GHD collects over 21 million filings from the U.S. Security Exchange Commission (SEC) to deliver business and financial intelligence to its clients.

Using machine learning to detect word vectors and perform sentiment analysis

GHD wanted to gather business intelligence from financial data by performing natural language processing to forecast abnormal returns and find investment diversification opportunities. This data science project involved text mining on massive amounts of unstructured data from an online archive.

Using FME, they built an API to collect over 21 million U.S. Security & Exchange Commission (SEC) quarterly filings from the Electronic Data Gathering, Analysis, and Retrieval (EDGAR) website. This workflow involves reading column-aligned text, unstructured text, and HTML/XML.

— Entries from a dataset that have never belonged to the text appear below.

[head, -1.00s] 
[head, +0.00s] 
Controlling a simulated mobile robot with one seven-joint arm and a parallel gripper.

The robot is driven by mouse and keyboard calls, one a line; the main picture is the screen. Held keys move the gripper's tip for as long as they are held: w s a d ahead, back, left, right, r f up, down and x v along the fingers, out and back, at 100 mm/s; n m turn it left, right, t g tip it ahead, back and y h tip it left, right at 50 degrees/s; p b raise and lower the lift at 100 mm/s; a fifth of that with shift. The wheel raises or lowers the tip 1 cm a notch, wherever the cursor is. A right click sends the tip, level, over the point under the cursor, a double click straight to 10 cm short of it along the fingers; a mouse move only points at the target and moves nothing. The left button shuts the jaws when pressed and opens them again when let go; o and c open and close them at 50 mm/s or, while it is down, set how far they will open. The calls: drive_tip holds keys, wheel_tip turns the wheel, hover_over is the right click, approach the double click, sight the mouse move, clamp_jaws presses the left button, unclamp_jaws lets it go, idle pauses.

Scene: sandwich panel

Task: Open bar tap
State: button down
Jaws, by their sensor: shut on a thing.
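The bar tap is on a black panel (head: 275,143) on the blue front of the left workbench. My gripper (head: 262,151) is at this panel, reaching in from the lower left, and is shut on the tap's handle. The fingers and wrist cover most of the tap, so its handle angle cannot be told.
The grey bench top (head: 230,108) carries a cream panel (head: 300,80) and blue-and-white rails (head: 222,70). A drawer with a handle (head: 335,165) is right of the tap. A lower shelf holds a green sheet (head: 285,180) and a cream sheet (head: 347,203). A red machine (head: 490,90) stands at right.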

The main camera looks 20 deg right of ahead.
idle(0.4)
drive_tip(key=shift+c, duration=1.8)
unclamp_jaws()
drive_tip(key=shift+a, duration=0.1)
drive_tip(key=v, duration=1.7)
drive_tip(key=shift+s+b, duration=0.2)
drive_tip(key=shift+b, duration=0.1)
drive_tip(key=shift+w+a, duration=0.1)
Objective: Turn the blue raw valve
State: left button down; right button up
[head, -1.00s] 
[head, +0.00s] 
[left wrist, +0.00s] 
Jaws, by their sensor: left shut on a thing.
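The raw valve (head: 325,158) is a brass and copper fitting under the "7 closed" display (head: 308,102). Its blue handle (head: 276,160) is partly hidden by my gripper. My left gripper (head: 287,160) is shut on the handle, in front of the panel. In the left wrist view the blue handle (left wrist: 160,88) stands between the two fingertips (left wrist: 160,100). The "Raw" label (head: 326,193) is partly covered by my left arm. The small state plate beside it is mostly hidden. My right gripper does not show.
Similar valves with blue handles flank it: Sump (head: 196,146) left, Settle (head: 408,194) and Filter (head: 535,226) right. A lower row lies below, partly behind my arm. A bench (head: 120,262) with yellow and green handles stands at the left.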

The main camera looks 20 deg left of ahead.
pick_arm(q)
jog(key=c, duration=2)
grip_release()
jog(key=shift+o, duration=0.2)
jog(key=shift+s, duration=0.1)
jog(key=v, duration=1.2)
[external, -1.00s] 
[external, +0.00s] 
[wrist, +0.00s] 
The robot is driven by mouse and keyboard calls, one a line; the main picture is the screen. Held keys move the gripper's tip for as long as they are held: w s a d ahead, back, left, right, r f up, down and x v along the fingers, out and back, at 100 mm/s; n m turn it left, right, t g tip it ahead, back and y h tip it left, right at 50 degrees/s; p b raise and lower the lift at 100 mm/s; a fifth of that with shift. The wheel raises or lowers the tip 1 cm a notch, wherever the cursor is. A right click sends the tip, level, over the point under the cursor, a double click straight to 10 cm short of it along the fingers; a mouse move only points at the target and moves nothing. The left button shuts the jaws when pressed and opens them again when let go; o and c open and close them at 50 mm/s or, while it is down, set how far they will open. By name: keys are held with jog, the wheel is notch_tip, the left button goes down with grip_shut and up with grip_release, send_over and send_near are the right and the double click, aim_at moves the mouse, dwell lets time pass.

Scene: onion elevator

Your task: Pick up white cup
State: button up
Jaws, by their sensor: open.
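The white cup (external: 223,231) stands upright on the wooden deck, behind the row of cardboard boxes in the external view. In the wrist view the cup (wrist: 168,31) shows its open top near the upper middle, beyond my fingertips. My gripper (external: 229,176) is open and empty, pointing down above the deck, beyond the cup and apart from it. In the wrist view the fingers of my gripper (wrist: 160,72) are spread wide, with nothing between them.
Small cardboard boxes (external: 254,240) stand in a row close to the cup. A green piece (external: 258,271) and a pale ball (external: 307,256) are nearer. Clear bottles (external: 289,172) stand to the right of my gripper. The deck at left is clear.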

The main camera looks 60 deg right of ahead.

FME is used to clean the text data, parse it into financial information, analyze it using natural language processing, and perform sentiment analysis to find changes in language over time. The data is then written to SAP HANA for further BI tasks.

The resulting FME workflow performed data enrichment and analysis on large amounts of unstructured text data. GHD was able to create a database of companies who use the EDGAR system, collate financial data in SAP HANA, and execute machine learning algorithms in an automated process.

GHD is a global professional services company that provides architecture, engineering, construction, advisory and digital services to private and public sector clients.

“I use FME for everything.”

Steven Cyphers

Data Solutions Architect, GHD